Extracted records –
==============================

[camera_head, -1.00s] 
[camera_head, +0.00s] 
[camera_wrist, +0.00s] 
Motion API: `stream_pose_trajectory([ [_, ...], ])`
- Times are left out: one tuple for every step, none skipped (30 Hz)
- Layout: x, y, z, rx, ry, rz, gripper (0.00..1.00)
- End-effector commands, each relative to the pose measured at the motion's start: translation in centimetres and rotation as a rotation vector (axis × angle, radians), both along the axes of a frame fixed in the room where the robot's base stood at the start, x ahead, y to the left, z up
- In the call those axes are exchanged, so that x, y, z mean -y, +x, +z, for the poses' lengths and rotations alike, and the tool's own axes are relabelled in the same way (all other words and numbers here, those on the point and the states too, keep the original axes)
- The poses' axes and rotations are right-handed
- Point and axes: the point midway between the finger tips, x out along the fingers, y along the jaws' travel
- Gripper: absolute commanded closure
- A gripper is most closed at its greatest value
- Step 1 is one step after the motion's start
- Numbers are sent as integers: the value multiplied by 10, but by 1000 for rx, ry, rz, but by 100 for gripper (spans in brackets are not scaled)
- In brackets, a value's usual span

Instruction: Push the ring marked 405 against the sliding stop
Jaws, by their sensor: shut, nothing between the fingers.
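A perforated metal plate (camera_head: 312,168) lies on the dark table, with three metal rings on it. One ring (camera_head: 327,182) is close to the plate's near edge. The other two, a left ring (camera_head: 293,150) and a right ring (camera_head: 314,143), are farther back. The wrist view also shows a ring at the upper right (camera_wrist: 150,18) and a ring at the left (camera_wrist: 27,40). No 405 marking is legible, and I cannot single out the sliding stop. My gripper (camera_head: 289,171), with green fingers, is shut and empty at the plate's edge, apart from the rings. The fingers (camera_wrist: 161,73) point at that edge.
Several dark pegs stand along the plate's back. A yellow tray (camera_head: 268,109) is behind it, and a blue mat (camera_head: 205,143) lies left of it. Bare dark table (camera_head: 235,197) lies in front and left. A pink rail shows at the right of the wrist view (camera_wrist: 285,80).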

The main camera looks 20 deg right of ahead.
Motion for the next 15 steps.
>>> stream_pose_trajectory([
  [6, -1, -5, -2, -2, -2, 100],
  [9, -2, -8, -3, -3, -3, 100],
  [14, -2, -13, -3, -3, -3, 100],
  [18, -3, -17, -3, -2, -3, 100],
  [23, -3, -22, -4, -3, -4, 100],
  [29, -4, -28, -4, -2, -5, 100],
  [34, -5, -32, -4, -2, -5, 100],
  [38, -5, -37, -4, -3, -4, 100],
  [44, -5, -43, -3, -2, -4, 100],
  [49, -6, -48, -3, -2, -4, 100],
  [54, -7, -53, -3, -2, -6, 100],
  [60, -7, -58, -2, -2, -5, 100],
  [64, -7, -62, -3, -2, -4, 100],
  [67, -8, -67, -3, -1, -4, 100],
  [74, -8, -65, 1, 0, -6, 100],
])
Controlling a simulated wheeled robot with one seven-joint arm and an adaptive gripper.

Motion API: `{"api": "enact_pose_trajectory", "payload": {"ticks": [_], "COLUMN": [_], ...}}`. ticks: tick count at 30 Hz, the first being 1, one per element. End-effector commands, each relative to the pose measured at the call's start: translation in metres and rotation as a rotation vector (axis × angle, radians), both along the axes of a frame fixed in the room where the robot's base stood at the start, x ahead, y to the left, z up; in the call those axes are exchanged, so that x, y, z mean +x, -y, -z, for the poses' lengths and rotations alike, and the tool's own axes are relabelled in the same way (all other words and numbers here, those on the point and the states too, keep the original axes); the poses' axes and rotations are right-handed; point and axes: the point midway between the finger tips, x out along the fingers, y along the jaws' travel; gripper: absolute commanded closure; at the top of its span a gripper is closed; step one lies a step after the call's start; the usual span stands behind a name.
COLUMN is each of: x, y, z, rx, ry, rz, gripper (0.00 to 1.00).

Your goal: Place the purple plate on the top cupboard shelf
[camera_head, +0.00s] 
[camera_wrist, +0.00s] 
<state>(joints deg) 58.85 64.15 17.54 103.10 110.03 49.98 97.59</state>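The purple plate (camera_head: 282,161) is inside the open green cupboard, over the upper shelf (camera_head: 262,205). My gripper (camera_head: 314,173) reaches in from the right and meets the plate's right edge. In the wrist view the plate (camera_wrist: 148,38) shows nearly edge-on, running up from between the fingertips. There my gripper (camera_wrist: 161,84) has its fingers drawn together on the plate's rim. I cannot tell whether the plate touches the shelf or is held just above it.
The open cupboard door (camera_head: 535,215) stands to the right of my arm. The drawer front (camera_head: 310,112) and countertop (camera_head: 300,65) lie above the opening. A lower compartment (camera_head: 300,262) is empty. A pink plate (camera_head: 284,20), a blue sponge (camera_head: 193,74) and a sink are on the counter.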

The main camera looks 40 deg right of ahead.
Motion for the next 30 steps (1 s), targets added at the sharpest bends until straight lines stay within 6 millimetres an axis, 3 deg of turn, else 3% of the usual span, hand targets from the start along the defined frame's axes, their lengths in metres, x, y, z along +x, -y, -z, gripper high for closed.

==============================

The request –
Where a line of the material above holds the string "commands", copy that line.

Completed exercise –
- End-effector commands, each relative to the pose measured at the motion's start: translation in centimetres and rotation as a rotation vector (axis × angle, radians), both along the axes of a frame fixed in the room where the robot's base stood at the start, x ahead, y to the left, z up
Motion API: `{"api": "enact_pose_trajectory", "payload": {"ticks": [_], "COLUMN": [_], ...}}`. ticks: tick count at 30 Hz, the first being 1, one per element. End-effector commands, each relative to the pose measured at the call's start: translation in metres and rotation as a rotation vector (axis × angle, radians), both along the axes of a frame fixed in the room where the robot's base stood at the start, x ahead, y to the left, z up; in the call those axes are exchanged, so that x, y, z mean +x, -y, -z, for the poses' lengths and rotations alike, and the tool's own axes are relabelled in the same way (all other words and numbers here, those on the point and the states too, keep the original axes); the poses' axes and rotations are right-handed; point and axes: the point midway between the finger tips, x out along the fingers, y along the jaws' travel; gripper: absolute commanded closure; at the top of its span a gripper is closed; step one lies a step after the call's start; the usual span stands behind a name.

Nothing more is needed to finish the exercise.